Riedlhütte. „…also brauchte ich ein Einrad zum Geburtstag. Mein Opa machte mir die Freude und schenkte mir eins. Das Einrad taufte ich sofort Hilde“. So beschreibt Katharina Bildl ihre Anfänge in dem Buch „Alles begann mit Hilde – Rückblick auf die vergangenen 10 Jahre der Riedlhütter Einradler“, erschienen 2013 im Ohetaler Verlag. Diese Sammlung an Erlebnissen und Fotos machte sich die Hoch- und Einradgruppe des SV Riedlhütte zu ihrem zehnjährigen Jubiläum im verganenen Jahr selbst zum Geschenk. Auf 156 Seiten beschreiben die Schwestern Anna (18) und Katharina Bildl (20), wie alles begann mit dem immer erfolgreicheren Team, das sie nun schon seit einigen Jahren gemeinsam trainieren. Hog’n-Mitarbeiterin Vera Neumann hat die fleißige Truppe im Training besucht – und wollte von den beiden Sportlerinnen wissen, welche Ziele sie als nächstes anstreben…
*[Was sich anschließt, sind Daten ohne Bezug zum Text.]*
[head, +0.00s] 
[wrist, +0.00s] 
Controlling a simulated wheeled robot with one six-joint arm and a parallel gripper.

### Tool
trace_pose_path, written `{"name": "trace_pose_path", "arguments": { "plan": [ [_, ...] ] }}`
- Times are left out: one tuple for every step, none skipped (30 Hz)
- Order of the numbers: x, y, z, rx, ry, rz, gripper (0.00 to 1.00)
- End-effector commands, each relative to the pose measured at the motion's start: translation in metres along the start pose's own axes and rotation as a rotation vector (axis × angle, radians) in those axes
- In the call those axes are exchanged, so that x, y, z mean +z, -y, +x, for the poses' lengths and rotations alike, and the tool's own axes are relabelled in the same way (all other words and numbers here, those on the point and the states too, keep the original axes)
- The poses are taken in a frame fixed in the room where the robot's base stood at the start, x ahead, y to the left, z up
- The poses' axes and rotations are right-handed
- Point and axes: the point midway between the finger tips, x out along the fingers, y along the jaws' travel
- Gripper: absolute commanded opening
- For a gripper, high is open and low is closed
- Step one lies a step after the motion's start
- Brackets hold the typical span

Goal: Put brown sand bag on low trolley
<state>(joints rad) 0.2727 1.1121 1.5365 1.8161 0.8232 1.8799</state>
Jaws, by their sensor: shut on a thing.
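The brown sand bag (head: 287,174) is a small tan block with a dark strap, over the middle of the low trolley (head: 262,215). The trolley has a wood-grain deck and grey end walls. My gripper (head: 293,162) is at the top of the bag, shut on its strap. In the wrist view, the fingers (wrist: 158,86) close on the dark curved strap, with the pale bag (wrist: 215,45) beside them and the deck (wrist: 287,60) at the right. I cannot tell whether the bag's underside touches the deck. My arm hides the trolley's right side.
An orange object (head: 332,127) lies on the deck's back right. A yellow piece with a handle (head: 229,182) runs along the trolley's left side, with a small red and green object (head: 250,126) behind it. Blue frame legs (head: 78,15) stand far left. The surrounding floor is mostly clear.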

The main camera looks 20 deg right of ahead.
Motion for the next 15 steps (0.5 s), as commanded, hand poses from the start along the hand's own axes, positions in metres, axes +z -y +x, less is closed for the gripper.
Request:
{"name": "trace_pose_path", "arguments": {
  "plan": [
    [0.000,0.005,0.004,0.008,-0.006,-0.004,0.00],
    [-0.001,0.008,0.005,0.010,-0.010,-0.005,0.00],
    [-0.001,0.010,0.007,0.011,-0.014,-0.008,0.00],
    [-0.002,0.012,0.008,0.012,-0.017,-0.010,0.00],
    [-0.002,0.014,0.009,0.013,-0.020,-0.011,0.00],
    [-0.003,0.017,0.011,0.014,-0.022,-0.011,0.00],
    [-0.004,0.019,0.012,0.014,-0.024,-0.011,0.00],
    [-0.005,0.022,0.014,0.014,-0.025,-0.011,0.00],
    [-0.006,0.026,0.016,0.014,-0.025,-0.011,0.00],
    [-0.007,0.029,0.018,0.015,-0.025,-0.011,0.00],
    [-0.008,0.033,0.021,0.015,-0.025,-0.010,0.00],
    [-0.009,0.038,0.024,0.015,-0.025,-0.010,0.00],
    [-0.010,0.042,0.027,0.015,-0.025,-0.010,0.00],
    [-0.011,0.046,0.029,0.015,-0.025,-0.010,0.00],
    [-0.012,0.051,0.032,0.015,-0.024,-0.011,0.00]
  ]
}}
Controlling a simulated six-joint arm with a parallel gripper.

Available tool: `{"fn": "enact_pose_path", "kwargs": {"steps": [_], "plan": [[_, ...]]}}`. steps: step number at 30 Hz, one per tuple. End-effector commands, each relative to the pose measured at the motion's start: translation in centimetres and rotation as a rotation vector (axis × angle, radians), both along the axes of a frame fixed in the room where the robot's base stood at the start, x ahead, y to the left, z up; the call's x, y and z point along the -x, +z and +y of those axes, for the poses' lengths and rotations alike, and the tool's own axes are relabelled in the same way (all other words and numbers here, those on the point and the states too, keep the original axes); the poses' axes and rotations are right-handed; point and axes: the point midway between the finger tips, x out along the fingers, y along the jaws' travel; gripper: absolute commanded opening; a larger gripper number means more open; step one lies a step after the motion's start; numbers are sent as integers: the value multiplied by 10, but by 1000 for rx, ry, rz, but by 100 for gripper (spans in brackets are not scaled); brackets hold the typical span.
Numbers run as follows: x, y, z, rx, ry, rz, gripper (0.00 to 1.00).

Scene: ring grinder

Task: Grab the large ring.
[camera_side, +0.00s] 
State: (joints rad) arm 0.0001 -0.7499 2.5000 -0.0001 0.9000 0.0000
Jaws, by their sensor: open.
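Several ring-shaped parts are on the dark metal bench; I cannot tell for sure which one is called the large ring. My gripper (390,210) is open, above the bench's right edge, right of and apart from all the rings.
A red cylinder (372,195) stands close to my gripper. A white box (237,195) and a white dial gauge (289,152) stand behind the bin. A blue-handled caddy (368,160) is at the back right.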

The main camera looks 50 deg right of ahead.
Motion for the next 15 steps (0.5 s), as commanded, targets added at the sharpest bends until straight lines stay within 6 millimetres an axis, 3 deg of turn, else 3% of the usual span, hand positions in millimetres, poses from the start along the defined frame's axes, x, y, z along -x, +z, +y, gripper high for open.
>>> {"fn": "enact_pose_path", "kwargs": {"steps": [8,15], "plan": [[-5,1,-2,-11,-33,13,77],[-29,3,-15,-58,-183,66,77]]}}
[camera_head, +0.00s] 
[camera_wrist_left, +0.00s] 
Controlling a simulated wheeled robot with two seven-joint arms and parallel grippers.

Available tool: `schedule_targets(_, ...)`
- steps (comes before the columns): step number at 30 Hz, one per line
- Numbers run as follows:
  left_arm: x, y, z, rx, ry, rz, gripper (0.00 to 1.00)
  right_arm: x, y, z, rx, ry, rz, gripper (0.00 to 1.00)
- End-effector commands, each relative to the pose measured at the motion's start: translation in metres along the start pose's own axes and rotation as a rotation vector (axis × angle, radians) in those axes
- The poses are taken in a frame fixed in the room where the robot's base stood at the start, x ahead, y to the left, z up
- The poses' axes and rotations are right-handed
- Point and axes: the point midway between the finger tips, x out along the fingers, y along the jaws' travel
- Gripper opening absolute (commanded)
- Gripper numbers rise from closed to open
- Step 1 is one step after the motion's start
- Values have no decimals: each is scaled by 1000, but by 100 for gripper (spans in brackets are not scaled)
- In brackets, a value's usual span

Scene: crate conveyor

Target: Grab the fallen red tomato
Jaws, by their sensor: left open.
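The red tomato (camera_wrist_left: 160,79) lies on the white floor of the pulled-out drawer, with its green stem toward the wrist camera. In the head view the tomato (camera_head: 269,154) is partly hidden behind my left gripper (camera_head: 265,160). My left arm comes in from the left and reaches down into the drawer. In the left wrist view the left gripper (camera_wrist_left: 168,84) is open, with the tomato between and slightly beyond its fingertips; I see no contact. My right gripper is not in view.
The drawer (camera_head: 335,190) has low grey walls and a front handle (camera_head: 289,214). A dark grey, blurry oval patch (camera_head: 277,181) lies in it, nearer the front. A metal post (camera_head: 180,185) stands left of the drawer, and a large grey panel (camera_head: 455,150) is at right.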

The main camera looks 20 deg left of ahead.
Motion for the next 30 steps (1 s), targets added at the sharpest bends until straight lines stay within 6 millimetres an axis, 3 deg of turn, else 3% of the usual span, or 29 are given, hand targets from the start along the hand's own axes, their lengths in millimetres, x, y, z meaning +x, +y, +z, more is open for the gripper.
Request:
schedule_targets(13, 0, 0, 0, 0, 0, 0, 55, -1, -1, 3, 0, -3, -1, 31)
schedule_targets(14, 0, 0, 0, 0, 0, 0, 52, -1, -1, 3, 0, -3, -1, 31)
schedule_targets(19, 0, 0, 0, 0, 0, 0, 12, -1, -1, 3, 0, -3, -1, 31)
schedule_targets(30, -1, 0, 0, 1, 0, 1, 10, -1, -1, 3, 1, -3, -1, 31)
Ganz schön laut ist es in der Turnhalle der Paul-Friedl-Mittelschule in Riedlhütte. 17 Einradlerinnen sind gerade dabei, sich spielerisch aufzuwärmen. Dabei geht es ganz schön rasant zu – als Besucher muss man aufpassen, dass man nicht im Weg steht. Dass sich die Fahrerinnen dabei nicht selbst umfahren, ist verblüffend. „Ich frage mich eh, wie wir hier mal 40 Kinder beim Training untergebracht haben“, meint Trainerin Katharina Bildl kopfschüttelnd. 43 Mitglieder waren das Maxiumum, das die beiden Schwestern aus Riedlhütte bisher zu betreuen hatten. Insgesamt waren es gut 90 Mädchen und Buben, die die Einradgruppe durchlaufen haben – wobei die Mädls seit jeher die Oberhand behielten. Eine stolze Zahl für die Sparte des SV Riedlhütte, die noch gar nicht so lange besteht. Obwohl im Jahr 2003 alles begann, sind die Einradler erst seit 2006 eine eigene Abteilung. Die Sportart selbst ist erst seit 2013 vom Bayerischen Landes-Sportverband (BLSV) offiziell anerkannt.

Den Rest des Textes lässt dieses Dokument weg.